今回の内容は非常に厳しいものとなります。願わくば、みんなが幸せで涙に暮れる人がいなくなることを望みます。しかし現実は厳しく、そして綺麗事では片付きません。

令和3年1月22日のNHK番組「クローズアップ現代+」であのワタミグループを特集した回が放送されました(タイトル『岐路に立つ居酒屋 雇用と日本型ビジネスの行方』)。

心苦しいながらも、人事屋さんとしては共感せざるを得ない内容でした。ブラック企業として悪名高い同社ではありますが、正規雇用をしっかり守る姿勢はトップとしてあるべき姿です。センシティブな事柄だからこそ、感情的にならないように、同番組を参考にしつつ、人事屋の心構えをお話したいと思います。

参考(NHK番組HP

番組概要

コロナ禍において大ダメージを受けた飲食業界は厳しい局面に立たされています。テイクアウトを始めるお店や中には時短要請に異議を唱える会社など生き残りのために何ができるのか、をそれぞれ模索する日々が続いています。
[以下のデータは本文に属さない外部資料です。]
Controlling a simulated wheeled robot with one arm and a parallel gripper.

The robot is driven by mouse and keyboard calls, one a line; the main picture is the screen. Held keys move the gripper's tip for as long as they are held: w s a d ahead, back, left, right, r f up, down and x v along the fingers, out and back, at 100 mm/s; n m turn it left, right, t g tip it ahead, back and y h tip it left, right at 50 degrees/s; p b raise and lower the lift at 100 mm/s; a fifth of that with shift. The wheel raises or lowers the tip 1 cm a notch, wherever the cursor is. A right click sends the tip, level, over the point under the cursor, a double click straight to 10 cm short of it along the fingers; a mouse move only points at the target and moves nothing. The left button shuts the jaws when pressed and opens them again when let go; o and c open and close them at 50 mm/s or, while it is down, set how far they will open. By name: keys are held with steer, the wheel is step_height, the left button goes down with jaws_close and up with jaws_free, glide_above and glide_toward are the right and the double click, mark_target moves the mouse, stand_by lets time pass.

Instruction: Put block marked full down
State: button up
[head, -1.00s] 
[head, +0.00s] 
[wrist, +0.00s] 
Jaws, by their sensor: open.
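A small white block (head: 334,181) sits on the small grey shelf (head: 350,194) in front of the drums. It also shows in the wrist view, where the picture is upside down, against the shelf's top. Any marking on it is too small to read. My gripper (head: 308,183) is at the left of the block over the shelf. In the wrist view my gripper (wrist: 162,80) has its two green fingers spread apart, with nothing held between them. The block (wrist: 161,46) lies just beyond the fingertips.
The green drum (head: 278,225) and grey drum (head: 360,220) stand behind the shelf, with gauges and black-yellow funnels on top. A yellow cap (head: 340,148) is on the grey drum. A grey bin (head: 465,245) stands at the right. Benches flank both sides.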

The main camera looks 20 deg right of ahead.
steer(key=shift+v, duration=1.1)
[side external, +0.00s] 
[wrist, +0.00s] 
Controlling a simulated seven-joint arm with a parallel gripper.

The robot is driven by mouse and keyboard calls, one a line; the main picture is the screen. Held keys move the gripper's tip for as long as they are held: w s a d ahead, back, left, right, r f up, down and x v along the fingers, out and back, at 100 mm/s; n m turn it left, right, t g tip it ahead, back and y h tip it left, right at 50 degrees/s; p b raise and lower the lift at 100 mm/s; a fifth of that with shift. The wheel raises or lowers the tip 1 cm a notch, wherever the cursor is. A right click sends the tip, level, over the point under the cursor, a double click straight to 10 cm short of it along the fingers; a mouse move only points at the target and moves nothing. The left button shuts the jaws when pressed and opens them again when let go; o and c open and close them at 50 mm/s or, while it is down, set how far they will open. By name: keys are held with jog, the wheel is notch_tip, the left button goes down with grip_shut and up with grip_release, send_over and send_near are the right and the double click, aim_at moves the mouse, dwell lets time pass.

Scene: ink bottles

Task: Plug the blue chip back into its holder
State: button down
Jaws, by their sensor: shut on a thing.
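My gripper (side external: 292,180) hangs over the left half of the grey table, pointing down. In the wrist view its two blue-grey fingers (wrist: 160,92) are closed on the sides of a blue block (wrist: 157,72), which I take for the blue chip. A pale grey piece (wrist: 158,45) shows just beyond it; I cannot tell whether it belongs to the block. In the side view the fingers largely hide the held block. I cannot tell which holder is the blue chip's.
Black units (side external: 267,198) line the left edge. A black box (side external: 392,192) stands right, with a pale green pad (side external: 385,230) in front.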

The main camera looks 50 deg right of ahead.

ワタミグループも例外なく、生き残り戦略を迫られ、同社渡辺会長は、居酒屋の店舗を焼肉屋さんに転換するという一大決心をしました。「経営者人生、最大の勝負」と述べているとおり、全国の実に1/3の店舗を焼肉屋へと変貌させました。

また、こうした居酒屋業界が隆盛したバブル期には、学生アルバイトや主婦のパートさんなど安価な労働力に支えられて、安くて美味しいメニューの提供を実現してきた過去があります。しかし、コロナ禍での接客は非常にリスクが高く、お客さんの立場からすれば敬遠されてしまうこともしばしばあるでしょう。そこで第二の手法として、業態変換した焼肉屋さんのアルバイトさんの代わりにAI搭載のロボットを導入したというのです。

同番組におけるこの場面のやりとりを引用します。

※本記事冒頭の参考ページより

ディレクター
「活躍しているのが、このAIロボットですか。」
ワタミ会長 渡邉美樹さん「時給は300円ですけど、よく働いてくれています。」
ディレクター
「じゃあ、人の雇用ってどうなっちゃうのかなって。」
渡邉美樹さん
「アルバイトさんに、大体8割ぐらい頼っていた業態です。そのアルバイトさんのところは申し訳ないけれども、ひかせていただいて、社員の2割のところは確実に守っていく。」
ディレクター
「大学生とか主婦とか、ワタミでパートやアルバイトで働いてきた、生活をなりたたせてきた人は、これから期待できない?」
渡邉美樹さん
「その部分の今まで何千人、何万人雇用していた部分が厳しくなっているのは現実です。ただまずは、社員を守りたい。われわれ居酒屋業界は追い詰められているので、それは本音です。」
しかし、正社員の雇用を確保していくことも容易ではありません。

このように、AI搭載ロボットの導入により、これまで接客や提供を支えていた"非正規雇用の人件費をカットすることで正規雇用を守る"という姿勢を明確に打ち出しました。やりとりが実に生々しいですよね…。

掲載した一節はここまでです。